People who swiftly collected 5,000 ruble bank notes scattered on a Moscow street after a government official threw a bribe of 10 million rubles ($320,000) out his car window have turned some of them over to the Federal Security Service — possibly because they were marked by the FSB.
"Teachers, taxi drivers and other passers-by have brought a total of 25,000 rubles to Lubyanka," an unidentified law enforcement source told Lifenews.ru.
Lubyanka is the FSB headquarters, named after the central Moscow square where it is located.
The returned money, worth a little less than $1,000, could be a fraction of the missing amount, which news reports have put at between 55,000 rubles ($1,770) and 1 million rubles ($32,200).
Federal Fisheries Agency official Boris Simonov tossed the cash out his car window on the busy Varshavskoye Shosse on Thursday as he fled police, who accuse him of accepting the money as a bribe. He is now bring held on bribery charges together with his boss, Roman Postnikov.

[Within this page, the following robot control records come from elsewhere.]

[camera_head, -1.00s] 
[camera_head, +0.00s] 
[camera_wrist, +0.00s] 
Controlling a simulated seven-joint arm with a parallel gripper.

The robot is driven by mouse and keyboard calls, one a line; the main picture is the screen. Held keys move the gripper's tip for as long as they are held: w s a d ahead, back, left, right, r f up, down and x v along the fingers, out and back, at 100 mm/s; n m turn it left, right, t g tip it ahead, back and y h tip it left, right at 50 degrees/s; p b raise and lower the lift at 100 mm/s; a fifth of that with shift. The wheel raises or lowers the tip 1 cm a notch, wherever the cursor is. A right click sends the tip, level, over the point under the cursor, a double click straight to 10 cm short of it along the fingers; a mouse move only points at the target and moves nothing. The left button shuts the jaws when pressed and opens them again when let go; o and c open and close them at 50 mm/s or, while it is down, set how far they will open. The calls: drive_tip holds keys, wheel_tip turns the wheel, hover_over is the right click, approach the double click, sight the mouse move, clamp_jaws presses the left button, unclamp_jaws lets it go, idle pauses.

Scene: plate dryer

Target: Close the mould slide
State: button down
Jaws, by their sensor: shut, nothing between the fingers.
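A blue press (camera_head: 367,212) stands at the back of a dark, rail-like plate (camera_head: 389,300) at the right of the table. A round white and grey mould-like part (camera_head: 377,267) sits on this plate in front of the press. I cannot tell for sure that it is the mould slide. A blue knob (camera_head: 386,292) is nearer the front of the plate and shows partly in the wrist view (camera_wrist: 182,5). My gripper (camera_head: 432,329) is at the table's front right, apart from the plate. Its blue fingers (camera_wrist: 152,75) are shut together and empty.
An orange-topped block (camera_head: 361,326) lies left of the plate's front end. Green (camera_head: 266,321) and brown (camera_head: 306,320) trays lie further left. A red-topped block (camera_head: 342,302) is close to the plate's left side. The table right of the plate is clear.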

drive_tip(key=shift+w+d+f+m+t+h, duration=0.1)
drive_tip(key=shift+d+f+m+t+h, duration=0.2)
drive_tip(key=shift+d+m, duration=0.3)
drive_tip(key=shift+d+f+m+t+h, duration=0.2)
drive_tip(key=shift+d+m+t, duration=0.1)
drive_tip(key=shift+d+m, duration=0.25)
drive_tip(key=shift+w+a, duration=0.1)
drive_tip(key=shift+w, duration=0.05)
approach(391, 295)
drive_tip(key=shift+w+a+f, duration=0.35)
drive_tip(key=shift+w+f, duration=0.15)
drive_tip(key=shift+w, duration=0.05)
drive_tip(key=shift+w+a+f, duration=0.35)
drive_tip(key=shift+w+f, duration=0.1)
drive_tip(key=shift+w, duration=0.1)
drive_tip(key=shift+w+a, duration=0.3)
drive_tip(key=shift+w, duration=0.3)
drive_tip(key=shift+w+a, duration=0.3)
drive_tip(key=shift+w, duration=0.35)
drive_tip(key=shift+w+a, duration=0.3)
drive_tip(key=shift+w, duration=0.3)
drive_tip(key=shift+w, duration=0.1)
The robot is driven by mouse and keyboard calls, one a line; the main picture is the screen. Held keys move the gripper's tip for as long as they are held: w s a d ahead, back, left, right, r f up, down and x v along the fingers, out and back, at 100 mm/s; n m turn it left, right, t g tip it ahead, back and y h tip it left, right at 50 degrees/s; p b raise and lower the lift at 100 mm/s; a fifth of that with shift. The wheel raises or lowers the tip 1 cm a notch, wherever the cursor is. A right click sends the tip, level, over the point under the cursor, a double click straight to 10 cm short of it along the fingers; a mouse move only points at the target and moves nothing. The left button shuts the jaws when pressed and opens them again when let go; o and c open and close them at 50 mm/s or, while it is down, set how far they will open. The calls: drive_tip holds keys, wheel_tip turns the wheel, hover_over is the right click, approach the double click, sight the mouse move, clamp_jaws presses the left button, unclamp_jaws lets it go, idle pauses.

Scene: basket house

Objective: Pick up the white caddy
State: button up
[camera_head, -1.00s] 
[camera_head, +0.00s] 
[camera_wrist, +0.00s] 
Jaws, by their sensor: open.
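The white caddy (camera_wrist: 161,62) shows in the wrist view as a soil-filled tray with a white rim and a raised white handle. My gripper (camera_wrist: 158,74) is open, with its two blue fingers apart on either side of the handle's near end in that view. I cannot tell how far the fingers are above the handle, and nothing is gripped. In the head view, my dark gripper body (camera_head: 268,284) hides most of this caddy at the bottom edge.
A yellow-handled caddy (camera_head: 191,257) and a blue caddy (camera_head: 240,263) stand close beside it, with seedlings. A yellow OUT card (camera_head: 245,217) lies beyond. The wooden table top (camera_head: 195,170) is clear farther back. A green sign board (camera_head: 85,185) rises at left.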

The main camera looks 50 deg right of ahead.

Most of the 5,000 ruble bank notes were collected by police officers, who blocked the road after a short moment of shock at seeing the cash scattered across the asphalt. But some of the money disappeared.
Investigators marked all the bank notes before the handover, most likely with a special powder that can be detected by anti-counterfeiting machines used in many stores, making it nearly impossible to spend the money, Moskovsky Komsomolets reported, citing the police.